Jack Chittenden · 28 April 2026 · 7 min read

The short version

A Google Comparison Shopping Service (CSS) is a certified partner that can place product listing ads into Google Shopping on behalf of merchants. They exist because the European Commission forced Google to open up the Shopping auction to competitors. If you sell online in the UK or EU and you are not using a third-party CSS, you are almost certainly paying more per click than you need to.

Where this all started: the 2017 EU ruling

In June 2017, the European Commission handed Google a €2.42 billion fine — at the time, the largest antitrust penalty in EU history. The charge was straightforward: Google had systematically favoured its own comparison shopping service (Google Shopping) over rival comparison sites in search results.

The ruling required Google to give competing comparison shopping services equal access to the Shopping auction. Google's solution was the CSS programme, launched in late 2017. Under this system, any certified CSS can submit product listing ads to the Google Shopping carousel on the same technical footing as Google's own service.

This was not a minor regulatory footnote. It fundamentally changed the economics of Google Shopping in Europe.

What a CSS actually does

When you run Google Shopping campaigns through Google Ads in the standard way, your ads are submitted by "Google Shopping (CSS)" — Google's own comparison shopping service. You may never have noticed this, but look at the small text beneath any Shopping ad in the carousel and you will see a CSS attribution.

A third-party CSS submits your product ads to the same auction, but without Google's own margin built into the bid. The practical effect is that your bids go further, or equivalently, you pay less for the same position.

There is no change to your product feed, your Google Merchant Centre account, or your campaign structure. The CSS simply becomes the entity that places your ads into the auction.

The auction advantage

Google takes a margin on every click placed through its own CSS. Third-party CSSs do not pay this margin. The widely cited figure is around 20%, though Google has never published the exact number. What this means in practice: if you bid £1.00 through Google's CSS, roughly £0.80 enters the auction. Bid the same £1.00 through a third-party CSS, and the full £1.00 competes.

We cover the mechanics of this in detail in our piece on [the 20% auction advantage](/insights/twenty-percent-auction-advantage).

The three CSS commercial models

Not all CSSs charge the same way. The market has settled into three broad models, each with different risk profiles for retailers.

CPC (cost-per-click) CSS

The traditional model. You pay the CSS a fee on top of your Google Ads spend, typically as a percentage markup on each click. The CSS earns whether or not those clicks convert. This was the dominant model in the early years of the CSS programme, and many large CSSs still operate this way.

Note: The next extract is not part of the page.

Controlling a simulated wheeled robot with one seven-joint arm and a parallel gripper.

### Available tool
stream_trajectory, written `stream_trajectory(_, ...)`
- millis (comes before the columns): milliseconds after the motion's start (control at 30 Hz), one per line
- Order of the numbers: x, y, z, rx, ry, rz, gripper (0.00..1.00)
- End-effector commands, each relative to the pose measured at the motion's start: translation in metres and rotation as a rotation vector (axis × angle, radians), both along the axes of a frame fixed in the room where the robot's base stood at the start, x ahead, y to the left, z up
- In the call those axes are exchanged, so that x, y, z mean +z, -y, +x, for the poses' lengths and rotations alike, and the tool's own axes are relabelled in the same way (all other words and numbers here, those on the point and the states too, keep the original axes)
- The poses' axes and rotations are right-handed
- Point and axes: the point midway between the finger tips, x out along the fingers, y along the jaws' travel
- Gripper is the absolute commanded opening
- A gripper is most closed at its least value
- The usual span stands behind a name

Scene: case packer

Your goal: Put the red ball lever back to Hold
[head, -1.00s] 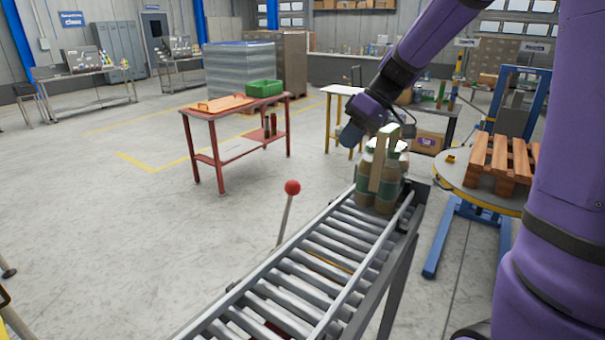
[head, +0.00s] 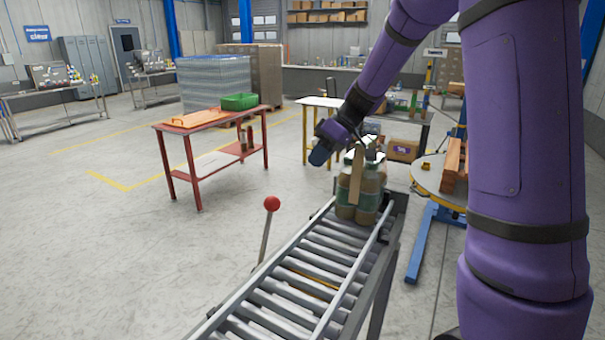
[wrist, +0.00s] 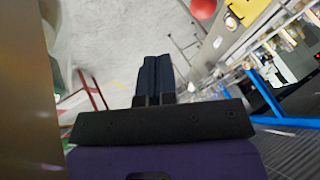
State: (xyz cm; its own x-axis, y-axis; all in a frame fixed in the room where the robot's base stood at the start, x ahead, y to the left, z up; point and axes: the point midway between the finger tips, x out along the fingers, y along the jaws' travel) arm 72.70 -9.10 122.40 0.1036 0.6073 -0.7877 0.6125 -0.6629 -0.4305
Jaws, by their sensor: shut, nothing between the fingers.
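The red ball (head: 272,203) tops a thin grey lever (head: 265,240) left of the roller conveyor in the head view. The lever leans slightly, its ball end to the right. My gripper (head: 320,157) is above and right of the ball, apart from it, close to the left of the bottle pack. In the wrist view the dark fingers of my gripper (wrist: 155,75) lie together with nothing between them. A red ball (wrist: 203,8) shows at that view's top edge, beyond the fingertips. No Hold marking is readable.
Bottles with a beige upright piece (head: 356,175) stand at the conveyor's far end, close to my gripper. The roller conveyor (head: 290,290) runs toward me. A red table (head: 205,122) stands behind left. A round yellow-rimmed platform (head: 425,185) is at right. Floor left of the lever is clear.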

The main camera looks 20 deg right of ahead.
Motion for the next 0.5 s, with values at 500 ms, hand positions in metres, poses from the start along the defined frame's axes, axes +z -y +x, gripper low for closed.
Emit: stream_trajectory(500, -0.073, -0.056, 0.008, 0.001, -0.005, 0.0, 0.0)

Who it suits: Retailers with mature bidding operations who want the auction advantage and are comfortable managing their own ROAS.

Flat-fee CSS

You pay a fixed monthly fee — often between £500 and £3,000 — for access to the CSS's auction advantage. No variable costs, no percentage of spend. Simple.

Who it suits: Larger retailers with significant Shopping spend where the auction savings comfortably exceed the flat fee. The economics tend to work well above roughly £15,000–£20,000 in monthly Shopping spend.

CPA (cost-per-acquisition) CSS

This is where Bidmagpie sits. Under a CPA model, you pay a commission only when a sale is made. If the CSS drives no revenue, you pay nothing. The CSS takes on the media risk — they fund the clicks, manage the bidding, and earn only on results.

Who it suits: Retailers who want the performance benefits of a CSS without adding cost risk. Particularly attractive for businesses scaling into Google Shopping, or those who want a partner whose incentives are perfectly aligned with theirs.

We compare these models in detail in our guide to [CPA vs CPC vs flat-fee CSS partnerships](/insights/cpa-vs-cpc-vs-flat-fee-css).

Why this still matters in 2026

You might assume that a ruling from 2017 would have lost its edge by now. It has not, for several reasons.

The margin still exists

Google has not removed the margin it takes through its own CSS. As long as that margin persists, the auction advantage for third-party CSSs remains real and measurable.

Adoption is still surprisingly low

Despite the programme being nearly nine years old, a significant proportion of UK retailers still run all their Shopping through Google's own CSS. Many have never been told about the alternative, or assumed it was only relevant to Continental European markets. It applies equally in the UK.

Shopping is eating more of the SERP

Google has steadily expanded the real estate given to Shopping results. Product listings now appear in the main search results, in the dedicated Shopping tab, in image search, and increasingly in AI-powered shopping experiences. The channel's share of retail media spend continues to grow, which means the savings from a CSS partnership compound as your Shopping investment increases.

The CPA model has matured

Early CSS partnerships were often clunky — limited integration, poor reporting, questionable bid management. The market has matured considerably. CPA-based CSSs like Bidmagpie now operate through established affiliate networks, with proper attribution, transparent reporting, and no interference with your existing campaigns.

How to evaluate whether a CSS partnership is right for you

Before signing up with any CSS, consider these questions:

Are you running Google Shopping in the UK or EU? The CSS programme only applies in the European Economic Area and the UK. If your Shopping spend is primarily in the US or Asia, this does not apply.

What is your current monthly Shopping spend? The auction advantage is proportional to spend. A retailer spending £50,000 per month on Shopping will see a far larger absolute saving than one spending £2,000. That said, CPA models remove the spend question entirely — there is no cost until there is a sale.

Do you want to manage bidding yourself? CPC and flat-fee CSSs give you the auction advantage but leave bidding in your hands. CPA CSSs like Bidmagpie handle the bidding and media spend, which can be an advantage if your team is stretched.

What does the contract look like? Watch for long lock-in periods, exclusivity clauses, and minimum spend commitments. A good CSS partnership should be easy to start and easy to leave.

Will it conflict with your existing campaigns? A properly set up CSS partnership should complement, not cannibalise, your existing Shopping activity. The best CSSs are transparent about how they structure campaigns to avoid overlap.

The bottom line

Google Comparison Shopping Services are not a hack, a loophole, or a short-term arbitrage play. They are a structural feature of the European Google Shopping market, created by regulation and maintained by Google's own commercial decisions. For UK retailers running any meaningful level of Shopping spend, ignoring the CSS programme means leaving money on the table — and that is before you consider the additional benefits of a performance-aligned CPA model.

If you are spending on Google Shopping and have not explored a CSS partnership, the question is not whether it is worth investigating. It is why you have not done so already.